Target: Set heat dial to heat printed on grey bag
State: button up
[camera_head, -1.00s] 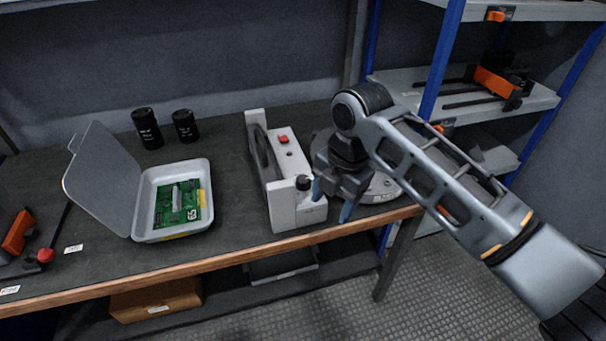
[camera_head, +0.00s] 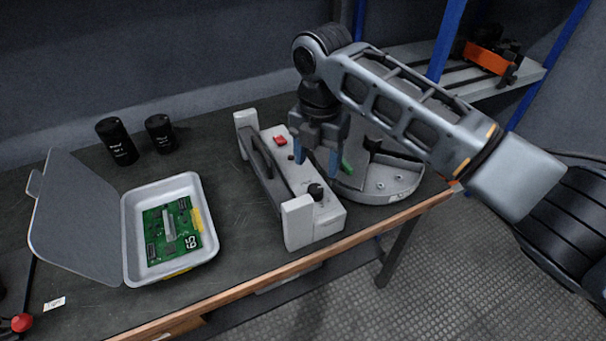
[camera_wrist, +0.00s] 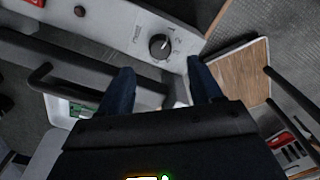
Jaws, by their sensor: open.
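The heat dial (camera_head: 316,191) is a small black knob on the near end of a white sealer (camera_head: 315,222) with a long dark bar. My gripper (camera_head: 322,158) is open and empty, pointing down above the sealer's right side, apart from the dial. In the wrist view its two blue fingertips (camera_wrist: 163,80) sit on either side below the dial. I cannot make out a grey bag in either view.
A red button (camera_head: 281,141) is on the sealer. Left of it lies an open grey case (camera_head: 209,235) with a green circuit board (camera_head: 170,230). Two black cylinders (camera_head: 117,142) stand behind. A round grey stand (camera_head: 393,187) is close on the right. The wooden front edge (camera_head: 240,283) is near.

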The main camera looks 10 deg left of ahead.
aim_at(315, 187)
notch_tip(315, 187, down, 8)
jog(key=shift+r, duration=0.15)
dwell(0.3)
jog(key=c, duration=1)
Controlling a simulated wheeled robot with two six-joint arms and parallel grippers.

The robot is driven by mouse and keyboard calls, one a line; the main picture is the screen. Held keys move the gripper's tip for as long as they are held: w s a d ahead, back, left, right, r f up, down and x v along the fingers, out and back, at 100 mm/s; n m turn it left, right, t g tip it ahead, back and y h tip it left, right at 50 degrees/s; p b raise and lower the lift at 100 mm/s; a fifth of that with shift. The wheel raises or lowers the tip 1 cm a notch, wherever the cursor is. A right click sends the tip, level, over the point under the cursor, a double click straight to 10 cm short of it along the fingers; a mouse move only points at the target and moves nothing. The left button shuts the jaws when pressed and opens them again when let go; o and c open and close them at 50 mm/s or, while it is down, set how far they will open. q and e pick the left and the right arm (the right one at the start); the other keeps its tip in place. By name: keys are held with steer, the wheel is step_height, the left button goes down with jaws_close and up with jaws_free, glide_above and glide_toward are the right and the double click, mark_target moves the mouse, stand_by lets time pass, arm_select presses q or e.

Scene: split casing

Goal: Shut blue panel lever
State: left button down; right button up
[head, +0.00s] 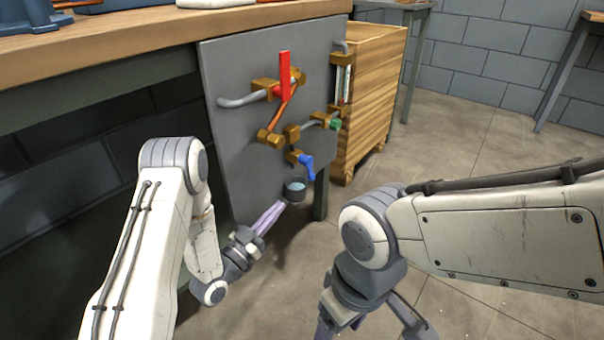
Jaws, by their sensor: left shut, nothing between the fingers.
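The blue lever (308,166) is on a brass valve low on the grey panel (235,120); its handle hangs downward, slightly to the right. A small dark cup (295,193) with bluish liquid is just below it. My left gripper (278,207) is shut and empty, its pale purple fingers pointing up and right, tips just below the cup. I cannot tell whether they touch the cup. My right gripper (372,327) is at the bottom of the picture, well below the lever, its fingers spread apart and partly cut off by the frame.
A red lever (285,76) stands upright above on the panel, with copper and grey pipes. A green knob (336,124) is right of the blue lever's valve. A wooden crate (372,95) stands behind the panel's right edge.

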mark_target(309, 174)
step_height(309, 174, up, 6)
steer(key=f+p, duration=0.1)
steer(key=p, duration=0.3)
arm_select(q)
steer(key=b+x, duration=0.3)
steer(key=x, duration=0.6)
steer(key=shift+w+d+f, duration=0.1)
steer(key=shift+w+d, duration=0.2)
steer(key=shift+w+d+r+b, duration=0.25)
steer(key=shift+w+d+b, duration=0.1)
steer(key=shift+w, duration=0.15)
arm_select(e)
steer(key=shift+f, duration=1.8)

● **WRITTEN REQUEST**
Reproduce the data verbatim. Do not carry any picture into the copy.

● **RESPONSE TO THIS EXERCISE**
Target: Set heat dial to heat printed on grey bag
State: button up
[camera_head, -1.00s] 
[camera_head, +0.00s] 
[camera_wrist, +0.00s] 
Jaws, by their sensor: open.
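The heat dial (camera_head: 316,191) is a small black knob on the near end of a white sealer (camera_head: 315,222) with a long dark bar. My gripper (camera_head: 322,158) is open and empty, pointing down above the sealer's right side, apart from the dial. In the wrist view its two blue fingertips (camera_wrist: 163,80) sit on either side below the dial. I cannot make out a grey bag in either view.
A red button (camera_head: 281,141) is on the sealer. Left of it lies an open grey case (camera_head: 209,235) with a green circuit board (camera_head: 170,230). Two black cylinders (camera_head: 117,142) stand behind. A round grey stand (camera_head: 393,187) is close on the right. The wooden front edge (camera_head: 240,283) is near.

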The main camera looks 10 deg left of ahead.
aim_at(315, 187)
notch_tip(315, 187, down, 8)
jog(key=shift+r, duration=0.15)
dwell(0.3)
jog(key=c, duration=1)
Controlling a simulated wheeled robot with two six-joint arms and parallel grippers.

The robot is driven by mouse and keyboard calls, one a line; the main picture is the screen. Held keys move the gripper's tip for as long as they are held: w s a d ahead, back, left, right, r f up, down and x v along the fingers, out and back, at 100 mm/s; n m turn it left, right, t g tip it ahead, back and y h tip it left, right at 50 degrees/s; p b raise and lower the lift at 100 mm/s; a fifth of that with shift. The wheel raises or lowers the tip 1 cm a notch, wherever the cursor is. A right click sends the tip, level, over the point under the cursor, a double click straight to 10 cm short of it along the fingers; a mouse move only points at the target and moves nothing. The left button shuts the jaws when pressed and opens them again when let go; o and c open and close them at 50 mm/s or, while it is down, set how far they will open. q and e pick the left and the right arm (the right one at the start); the other keeps its tip in place. By name: keys are held with steer, the wheel is step_height, the left button goes down with jaws_close and up with jaws_free, glide_above and glide_toward are the right and the double click, mark_target moves the mouse, stand_by lets time pass, arm_select presses q or e.

Scene: split casing

Goal: Shut blue panel lever
State: left button down; right button up
[head, +0.00s] 
Jaws, by their sensor: left shut, nothing between the fingers.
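The blue lever (308,166) is on a brass valve low on the grey panel (235,120); its handle hangs downward, slightly to the right. A small dark cup (295,193) with bluish liquid is just below it. My left gripper (278,207) is shut and empty, its pale purple fingers pointing up and right, tips just below the cup. I cannot tell whether they touch the cup. My right gripper (372,327) is at the bottom of the picture, well below the lever, its fingers spread apart and partly cut off by the frame.
A red lever (285,76) stands upright above on the panel, with copper and grey pipes. A green knob (336,124) is right of the blue lever's valve. A wooden crate (372,95) stands behind the panel's right edge.

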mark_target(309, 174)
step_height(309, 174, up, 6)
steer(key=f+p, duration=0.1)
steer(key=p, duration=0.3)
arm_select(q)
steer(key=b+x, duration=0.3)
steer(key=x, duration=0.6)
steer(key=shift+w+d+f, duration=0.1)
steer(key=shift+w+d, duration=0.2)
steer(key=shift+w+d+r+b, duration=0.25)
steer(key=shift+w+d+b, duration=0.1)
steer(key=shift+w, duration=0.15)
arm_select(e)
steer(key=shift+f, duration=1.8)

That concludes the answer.